The listing below must be repeated word for word, with its images excluded.

────────────────────

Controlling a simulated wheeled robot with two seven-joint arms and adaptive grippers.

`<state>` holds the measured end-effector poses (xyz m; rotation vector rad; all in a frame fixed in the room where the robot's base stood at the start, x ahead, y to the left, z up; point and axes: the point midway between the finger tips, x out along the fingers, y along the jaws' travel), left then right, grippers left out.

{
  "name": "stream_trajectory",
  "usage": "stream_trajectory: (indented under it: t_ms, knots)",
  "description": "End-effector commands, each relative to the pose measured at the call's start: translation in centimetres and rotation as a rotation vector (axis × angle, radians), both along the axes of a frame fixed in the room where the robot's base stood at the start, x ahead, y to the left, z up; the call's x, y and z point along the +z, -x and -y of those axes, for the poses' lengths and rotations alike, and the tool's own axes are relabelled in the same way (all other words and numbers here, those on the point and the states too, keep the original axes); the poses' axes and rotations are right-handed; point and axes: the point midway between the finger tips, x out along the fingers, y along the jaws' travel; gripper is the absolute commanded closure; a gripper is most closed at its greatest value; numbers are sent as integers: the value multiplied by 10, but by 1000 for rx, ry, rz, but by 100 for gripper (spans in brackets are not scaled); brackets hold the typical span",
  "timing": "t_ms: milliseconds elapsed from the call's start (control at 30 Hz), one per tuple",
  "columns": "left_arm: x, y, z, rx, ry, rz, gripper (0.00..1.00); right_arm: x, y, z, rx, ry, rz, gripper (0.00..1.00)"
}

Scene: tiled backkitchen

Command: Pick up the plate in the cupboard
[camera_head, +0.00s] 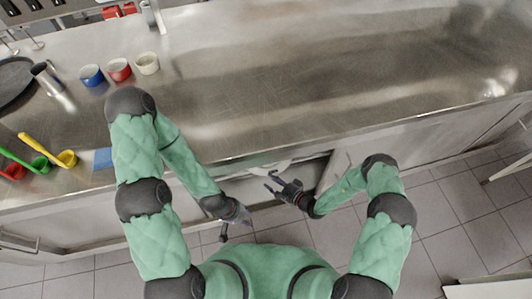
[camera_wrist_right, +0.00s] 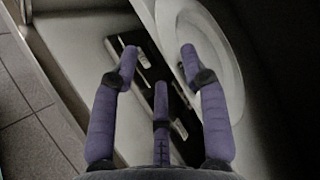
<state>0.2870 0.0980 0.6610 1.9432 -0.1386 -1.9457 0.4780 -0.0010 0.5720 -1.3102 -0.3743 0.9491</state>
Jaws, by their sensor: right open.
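The white round plate (camera_wrist_right: 218,55) lies inside the dim cupboard, on the right in the right wrist view. In the head view only a pale part of it (camera_head: 268,167) shows below the counter edge. My right gripper (camera_wrist_right: 159,58) is open and empty, with its purple fingers spread at the plate's left side. One finger overlaps the plate's rim in the picture; I cannot tell whether it touches. In the head view my right gripper (camera_head: 273,182) is at the cupboard opening. My left gripper (camera_head: 236,222) hangs lower left of it, with its finger opening unclear.
Dark and light flat items (camera_wrist_right: 146,62) lie beside the plate. The steel counter (camera_head: 290,80) is above the cupboard. Blue (camera_head: 91,76), red (camera_head: 119,70) and cream (camera_head: 147,63) cups stand on it at left. A cupboard door (camera_head: 336,172) is right of the opening.

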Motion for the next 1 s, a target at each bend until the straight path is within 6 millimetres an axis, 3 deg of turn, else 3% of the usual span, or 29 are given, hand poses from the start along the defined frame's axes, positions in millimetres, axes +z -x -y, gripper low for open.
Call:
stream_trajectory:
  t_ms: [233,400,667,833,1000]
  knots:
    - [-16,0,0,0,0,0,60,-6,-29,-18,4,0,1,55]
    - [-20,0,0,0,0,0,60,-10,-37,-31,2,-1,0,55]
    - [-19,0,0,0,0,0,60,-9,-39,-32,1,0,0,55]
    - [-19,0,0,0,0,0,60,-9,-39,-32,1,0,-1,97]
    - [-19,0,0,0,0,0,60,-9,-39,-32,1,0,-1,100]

────────────────────

• **Problem solution**
Controlling a simulated wheeled robot with two seven-joint arms and adaptive grippers.

`<state>` holds the measured end-effector poses (xyz m; rotation vector rad; all in a frame fixed in the room where the robot's base stood at the start, x ahead, y to the left, z up; point and axes: the point midway between the finger tips, x out along the fingers, y along the jaws' travel), left then right, grippers left out.

{
  "name": "stream_trajectory",
  "usage": "stream_trajectory: (indented under it: t_ms, knots)",
  "description": "End-effector commands, each relative to the pose measured at the call's start: translation in centimetres and rotation as a rotation vector (axis × angle, radians), both along the axes of a frame fixed in the room where the robot's base stood at the start, x ahead, y to the left, z up; the call's x, y and z point along the +z, -x and -y of those axes, for the poses' lengths and rotations alike, and the tool's own axes are relabelled in the same way (all other words and numbers here, those on the point and the states too, keep the original axes); the poses' axes and rotations are right-handed; point and axes: the point midway between the finger tips, x out along the fingers, y along the jaws' travel; gripper is the absolute commanded closure; a gripper is most closed at its greatest value; numbers are sent as integers: the value multiplied by 10, but by 1000 for rx, ry, rz, but by 100 for gripper (spans in brackets are not scaled); brackets hold the typical span",
  "timing": "t_ms: milliseconds elapsed from the call's start (control at 30 Hz), one per tuple",
  "columns": "left_arm: x, y, z, rx, ry, rz, gripper (0.00..1.00); right_arm: x, y, z, rx, ry, rz, gripper (0.00..1.00)"
}

Scene: tiled backkitchen

Command: Pick up the plate in the cupboard
[camera_head, +0.00s] 
[camera_wrist_right, +0.00s] 
<state>0.2870 0.0980 0.6610 1.9432 -0.1386 -1.9457 0.4780 -0.0010 0.5720 -1.3102 -0.3743 0.9491</state>
Jaws, by their sensor: right open.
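The white round plate (camera_wrist_right: 218,55) lies inside the dim cupboard, on the right in the right wrist view. In the head view only a pale part of it (camera_head: 268,167) shows below the counter edge. My right gripper (camera_wrist_right: 159,58) is open and empty, with its purple fingers spread at the plate's left side. One finger overlaps the plate's rim in the picture; I cannot tell whether it touches. In the head view my right gripper (camera_head: 273,182) is at the cupboard opening. My left gripper (camera_head: 236,222) hangs lower left of it, with its finger opening unclear.
Dark and light flat items (camera_wrist_right: 146,62) lie beside the plate. The steel counter (camera_head: 290,80) is above the cupboard. Blue (camera_head: 91,76), red (camera_head: 119,70) and cream (camera_head: 147,63) cups stand on it at left. A cupboard door (camera_head: 336,172) is right of the opening.

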Motion for the next 1 s, a target at each bend until the straight path is within 6 millimetres an axis, 3 deg of turn, else 3% of the usual span, or 29 are given, hand poses from the start along the defined frame's axes, positions in millimetres, axes +z -x -y, gripper low for open.
Call:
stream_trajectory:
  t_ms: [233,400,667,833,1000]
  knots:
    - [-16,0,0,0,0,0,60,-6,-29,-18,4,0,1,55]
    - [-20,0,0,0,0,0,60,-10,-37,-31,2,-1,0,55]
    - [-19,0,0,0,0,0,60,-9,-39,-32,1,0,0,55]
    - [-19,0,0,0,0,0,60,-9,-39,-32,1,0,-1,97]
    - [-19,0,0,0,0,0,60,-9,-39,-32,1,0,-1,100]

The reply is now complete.